È un artista poliedrico che sa vestire i panni di cantante, attore, regista e attualmente direttore artistico al Teatro Verdi di Pisa. In occasione di “Una gigantesca follia” l’abbiamo intervistato per conoscere meglio i retroscena dei “Don Giovanni” da lui diretti: oggi i riflettori si accendono su il baritono Marcello Lippi.
È stata un’impresa difficile seguire il progetto dei Don Giovanni al Teatro Verdi di Pisa?

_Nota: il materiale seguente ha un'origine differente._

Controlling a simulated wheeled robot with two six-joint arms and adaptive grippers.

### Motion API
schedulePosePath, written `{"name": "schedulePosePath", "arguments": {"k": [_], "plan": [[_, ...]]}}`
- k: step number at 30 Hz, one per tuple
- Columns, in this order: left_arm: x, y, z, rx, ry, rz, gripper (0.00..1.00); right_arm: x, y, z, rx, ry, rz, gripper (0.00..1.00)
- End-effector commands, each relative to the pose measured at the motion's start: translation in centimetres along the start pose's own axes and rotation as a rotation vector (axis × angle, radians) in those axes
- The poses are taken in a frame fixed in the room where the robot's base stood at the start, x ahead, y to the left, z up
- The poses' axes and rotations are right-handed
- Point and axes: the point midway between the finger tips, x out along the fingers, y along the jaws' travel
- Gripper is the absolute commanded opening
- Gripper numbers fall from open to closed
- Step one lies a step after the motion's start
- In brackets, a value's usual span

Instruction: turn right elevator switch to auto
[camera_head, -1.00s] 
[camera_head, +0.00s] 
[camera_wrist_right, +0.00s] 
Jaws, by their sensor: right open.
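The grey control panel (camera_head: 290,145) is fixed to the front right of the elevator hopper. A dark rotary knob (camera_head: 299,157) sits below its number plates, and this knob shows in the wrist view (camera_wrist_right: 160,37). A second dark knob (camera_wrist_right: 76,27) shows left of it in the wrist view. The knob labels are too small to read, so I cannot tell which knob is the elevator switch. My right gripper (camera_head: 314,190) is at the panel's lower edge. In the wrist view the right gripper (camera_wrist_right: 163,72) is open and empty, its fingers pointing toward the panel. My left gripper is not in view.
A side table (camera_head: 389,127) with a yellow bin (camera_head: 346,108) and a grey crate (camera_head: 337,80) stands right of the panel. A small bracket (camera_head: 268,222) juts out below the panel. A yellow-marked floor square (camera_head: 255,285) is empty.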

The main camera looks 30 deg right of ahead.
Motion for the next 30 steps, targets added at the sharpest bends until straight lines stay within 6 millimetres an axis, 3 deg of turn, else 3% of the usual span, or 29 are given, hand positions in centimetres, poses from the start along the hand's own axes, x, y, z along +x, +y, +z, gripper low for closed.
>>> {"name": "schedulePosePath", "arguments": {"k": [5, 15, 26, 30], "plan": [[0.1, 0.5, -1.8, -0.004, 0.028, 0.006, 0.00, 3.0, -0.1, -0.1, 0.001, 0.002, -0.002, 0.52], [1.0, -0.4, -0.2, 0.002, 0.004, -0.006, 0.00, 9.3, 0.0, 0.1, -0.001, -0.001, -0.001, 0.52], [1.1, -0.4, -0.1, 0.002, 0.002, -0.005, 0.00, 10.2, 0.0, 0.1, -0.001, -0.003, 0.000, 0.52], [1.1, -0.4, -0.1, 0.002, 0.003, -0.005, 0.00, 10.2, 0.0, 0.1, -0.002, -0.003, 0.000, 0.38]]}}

Certo, è stata “una gigantesca follia” pensare di fare un Festival lungo tredici mesi rappresentando sette Don Giovanni operistici di autori diversi, con, in più, versioni in prosa, balletti, concerti, un’enorme rassegna cinematografica e più di venti conferenze sull’argomento! Nessun teatro ha mai osato fare tante opere sullo stesso tema nella stessa annualità. Il nome del Festival è nato proprio per raccontare il nostro sentirci folli, noi del Teatro Verdi di Pisa, i docenti dell’Università di Pisa e i responsabili del cineclub Arsenale, nel tentare questa impresa senza avere finanziamenti appositi, ma usando ognuno le proprie risorse. La difficoltà c’è stata, ma la bellezza ed il senso di pienezza che abbiamo provato ha sovrastato la fatica. Il pubblico ha risposto in maniera straordinaria. Alcune opere erano pressoché ineseguite per cui è stato bellissimo tornare ad eseguirle e vedere come uno stesso tema, la storia del seduttore per eccellenza, cambi se trattata da compositori di diverse epoche e culture. È stato come ascoltare un grande tema con variazioni. Per limitarci alle opere abbiamo eseguito quelle di Mozart, Melani, Dargominskji, Scarlatti, Gazzaniga, Tritto e Pacini. Una gigantesca follia!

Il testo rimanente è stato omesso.